DE MODO HABITUAL Jesús se manifestó en comunidades de personas. Cuando pasaba tiempo orando en soledad, sabemos que, en buena medida, intercedía por lo suyos y por la venida del Reino en favor de los hombres (cfr. Lc 11,1-4). El amor a Dios no nos aísla de los demás, sino que también se vuelca en quienes nos rodean. «El que no ama a su hermano, a quien ve –escribe san Juan–, no puede amar a Dios, a quien no ve. Y hemos recibido de él este mandamiento: quien ama a Dios, que ame también a su hermano» (1 Jn 4,20-21). Con algunas personas podemos tener más facilidad para quererlas; con otras, sin embargo, encontraremos dificultades quizá persistentes: cada persona es distinta, con su propio carácter, intereses, forma de ser y experiencias acumuladas. De todos modos, Jesús nos enseñó cómo fortalecer una comunidad de personas. «Mientras haya un hermano o una hermana a la que cerremos nuestro corazón, estaremos todavía lejos del ser discípulos como Jesús nos pide. Pero su divina misericordia no nos permite desanimarnos, es más nos llama a empezar de nuevo cada día para vivir coherentemente el Evangelio»[5].
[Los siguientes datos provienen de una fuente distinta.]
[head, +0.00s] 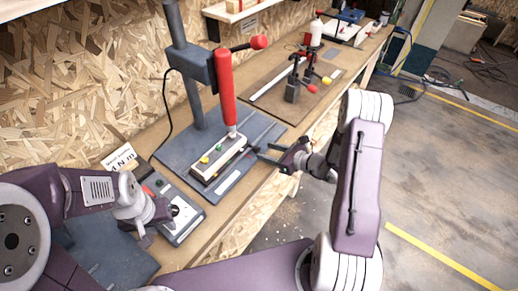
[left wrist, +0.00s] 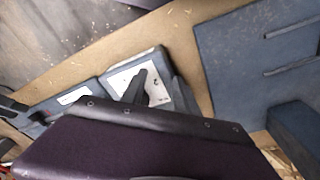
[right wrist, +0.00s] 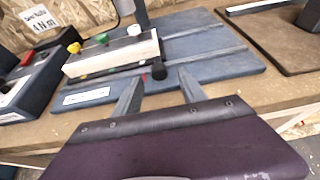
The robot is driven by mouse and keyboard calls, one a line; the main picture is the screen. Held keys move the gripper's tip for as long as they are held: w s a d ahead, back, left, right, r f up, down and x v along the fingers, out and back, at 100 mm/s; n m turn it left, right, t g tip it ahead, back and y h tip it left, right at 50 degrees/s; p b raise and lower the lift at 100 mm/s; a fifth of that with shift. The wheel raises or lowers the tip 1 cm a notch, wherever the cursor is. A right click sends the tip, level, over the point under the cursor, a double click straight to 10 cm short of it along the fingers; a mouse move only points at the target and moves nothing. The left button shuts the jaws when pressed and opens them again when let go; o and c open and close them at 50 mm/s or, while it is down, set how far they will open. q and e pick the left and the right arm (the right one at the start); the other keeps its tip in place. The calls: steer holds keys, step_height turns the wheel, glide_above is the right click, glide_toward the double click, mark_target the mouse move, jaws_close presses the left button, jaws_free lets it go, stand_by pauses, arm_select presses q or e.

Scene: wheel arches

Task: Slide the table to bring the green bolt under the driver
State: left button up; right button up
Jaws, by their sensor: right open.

Los primeros esfuerzos podrán ser con los más cercanos: con nuestros familiares, con nuestros amigos, con nuestros compañeros de trabajo… El deseo por parecernos más a Cristo nos llevará a hacernos cargo de las necesidades de los demás, procurando dejar a un lado la comodidad o el egoísmo. Al mismo tiempo, esta actitud nos permitirá descubrir lo que el Señor y las personas que nos quieren hacen también por nosotros: «Solo mi disponibilidad para ayudar al prójimo, para manifestarle amor, me hace sensible también ante Dios. Solo el servicio al prójimo abre mis ojos a lo que Dios hace por mí y a lo mucho que me ama»[6]. Podemos pedir a la Virgen María que nos ayude a tener un corazón como el de ella para querer a Jesús y a todos nuestros hermanos.